Dear diary, on Sun, Apr 09, 2006 at 11:45:37AM CEST, I got a letter
where Junio C Hamano <junkio@cox.net> said that...
> Petr Baudis <pasky@ucw.cz> writes:
> 
> >   Now, the -c option documentation says:
> >
> > 	  It shows the differences from each of the parents to the merge
> > 	result simultaneously, instead of showing pairwise diff between
> > 	a parent and the result one at a time, which '-m' option output
> > 	does.
> >
> >   This sounds as exactly what I want. Well, the only problem is that the
> > same diff command as above with -c option added produces no diff at all,
> > just the header and commit messages. Did I misunderstand the -c
> > description and does it do something different?
> 
> The --combined diff option is to show merges more sensibly than
> plain -m option.  Now, the definition of "sensible" is to say
> that a merge is not interesting if it takes a version from one
> of the parents.  The paths whose results do not match any of the
> parents' version are deemed interesting and are shown.
> 
> I think you could tweak and give an option to intersect_paths()
> in combine-diff.c, so that paths that match one of the parents
> are also included in the output.  I haven't thought about it too
> much, but my gut feeling is it would not be very involved
> change.

Aha, thanks!
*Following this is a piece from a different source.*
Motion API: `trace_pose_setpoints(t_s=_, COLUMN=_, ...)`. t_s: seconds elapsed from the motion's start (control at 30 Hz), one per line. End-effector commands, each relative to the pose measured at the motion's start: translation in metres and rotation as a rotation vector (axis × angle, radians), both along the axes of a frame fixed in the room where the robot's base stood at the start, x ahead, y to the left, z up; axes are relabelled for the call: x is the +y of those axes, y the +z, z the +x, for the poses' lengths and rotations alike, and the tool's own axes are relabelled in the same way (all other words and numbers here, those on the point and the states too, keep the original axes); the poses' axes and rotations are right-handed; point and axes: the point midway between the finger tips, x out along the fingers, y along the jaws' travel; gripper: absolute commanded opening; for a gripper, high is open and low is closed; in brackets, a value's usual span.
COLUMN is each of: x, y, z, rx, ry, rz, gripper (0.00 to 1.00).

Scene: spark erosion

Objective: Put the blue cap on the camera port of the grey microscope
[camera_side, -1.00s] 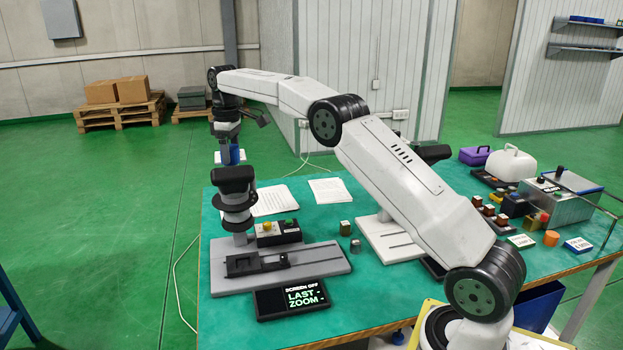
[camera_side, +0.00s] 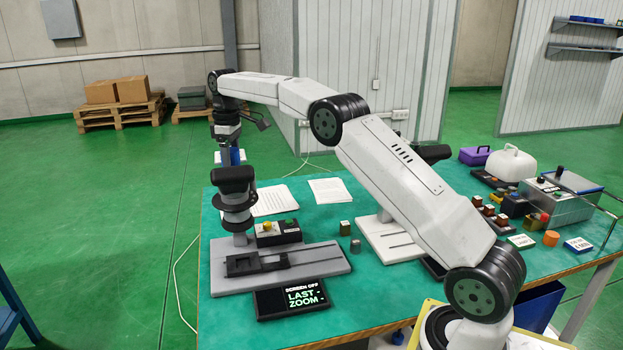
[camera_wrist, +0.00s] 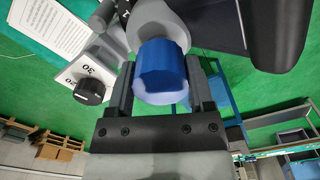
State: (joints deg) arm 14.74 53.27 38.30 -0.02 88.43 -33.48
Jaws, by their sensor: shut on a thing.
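The grey microscope stands on a flat grey base (camera_side: 325,262) at the left of the bench, with a black head (camera_side: 235,177) on top. My gripper (camera_side: 229,155) is just above and behind that head. In the wrist view my gripper (camera_wrist: 160,75) is shut on the blue cap (camera_wrist: 161,70), with one dark jaw on each side. Beyond the cap is a grey round part of the microscope (camera_wrist: 160,18), in line with it. I cannot tell whether cap and port touch. In the side view the cap is small and partly hidden.
A small screen (camera_side: 291,298) reading LAST - ZOOM lies before the microscope base. A black box with a yellow button (camera_side: 277,232) is beside the column. White papers (camera_side: 329,190) lie behind. Small blocks and a metal case (camera_side: 560,205) fill the right side.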

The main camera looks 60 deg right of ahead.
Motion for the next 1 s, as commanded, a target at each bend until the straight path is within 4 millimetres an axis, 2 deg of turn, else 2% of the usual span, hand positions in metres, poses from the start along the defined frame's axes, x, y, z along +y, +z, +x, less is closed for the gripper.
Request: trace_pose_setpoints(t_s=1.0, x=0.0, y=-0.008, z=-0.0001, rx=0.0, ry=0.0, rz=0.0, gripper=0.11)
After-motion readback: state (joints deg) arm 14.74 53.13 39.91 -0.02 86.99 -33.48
I actually think this is more sensible to do, so now I'm
only pondering if in cg-log -f it is more useful to show the list of
files changed relative to the first parent or the files which were
subjected to a content merge...

---
This tries to clarify the -c/-cc documentation and clean up the style and
grammar.

Signed-off-by: Petr Baudis <pasky@suse.cz>
---

 Documentation/git-diff-tree.txt |   25 ++++++++++++++++---------
 1 files changed, 16 insertions(+), 9 deletions(-)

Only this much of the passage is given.